What needs to be done:
Every line from the one containing "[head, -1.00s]" through the end of the listing below must be given again exactly, and nothing else; exclude pictures.
++++ Source data
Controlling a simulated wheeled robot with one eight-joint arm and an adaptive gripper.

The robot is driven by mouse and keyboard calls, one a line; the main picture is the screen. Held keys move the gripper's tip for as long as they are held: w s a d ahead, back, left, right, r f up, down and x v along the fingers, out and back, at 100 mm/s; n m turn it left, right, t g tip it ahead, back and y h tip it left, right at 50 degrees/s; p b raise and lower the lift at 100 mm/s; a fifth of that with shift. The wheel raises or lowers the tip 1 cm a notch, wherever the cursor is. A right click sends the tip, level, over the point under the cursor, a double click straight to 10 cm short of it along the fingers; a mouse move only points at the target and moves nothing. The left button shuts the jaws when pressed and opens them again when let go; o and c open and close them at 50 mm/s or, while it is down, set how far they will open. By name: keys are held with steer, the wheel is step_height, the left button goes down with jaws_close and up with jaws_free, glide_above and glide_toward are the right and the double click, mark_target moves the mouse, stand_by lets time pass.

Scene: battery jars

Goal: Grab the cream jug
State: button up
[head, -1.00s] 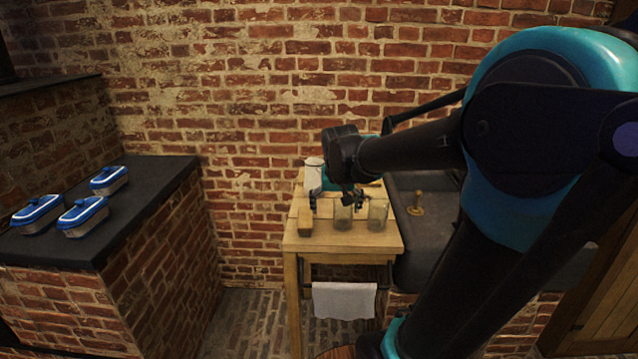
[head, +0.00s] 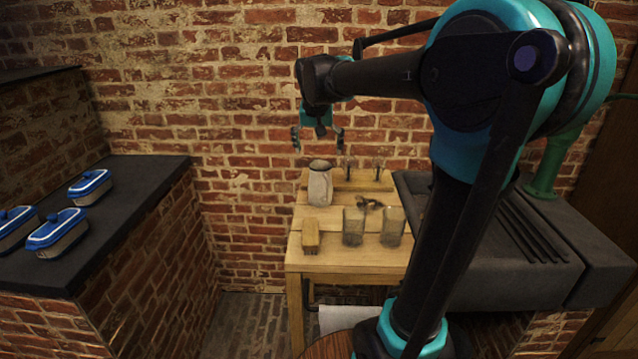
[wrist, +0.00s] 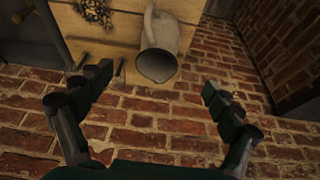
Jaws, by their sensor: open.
++++++++
Expected output:
[head, -1.00s] 
[head, +0.00s] 
[wrist, +0.00s] 
Jaws, by their sensor: open.

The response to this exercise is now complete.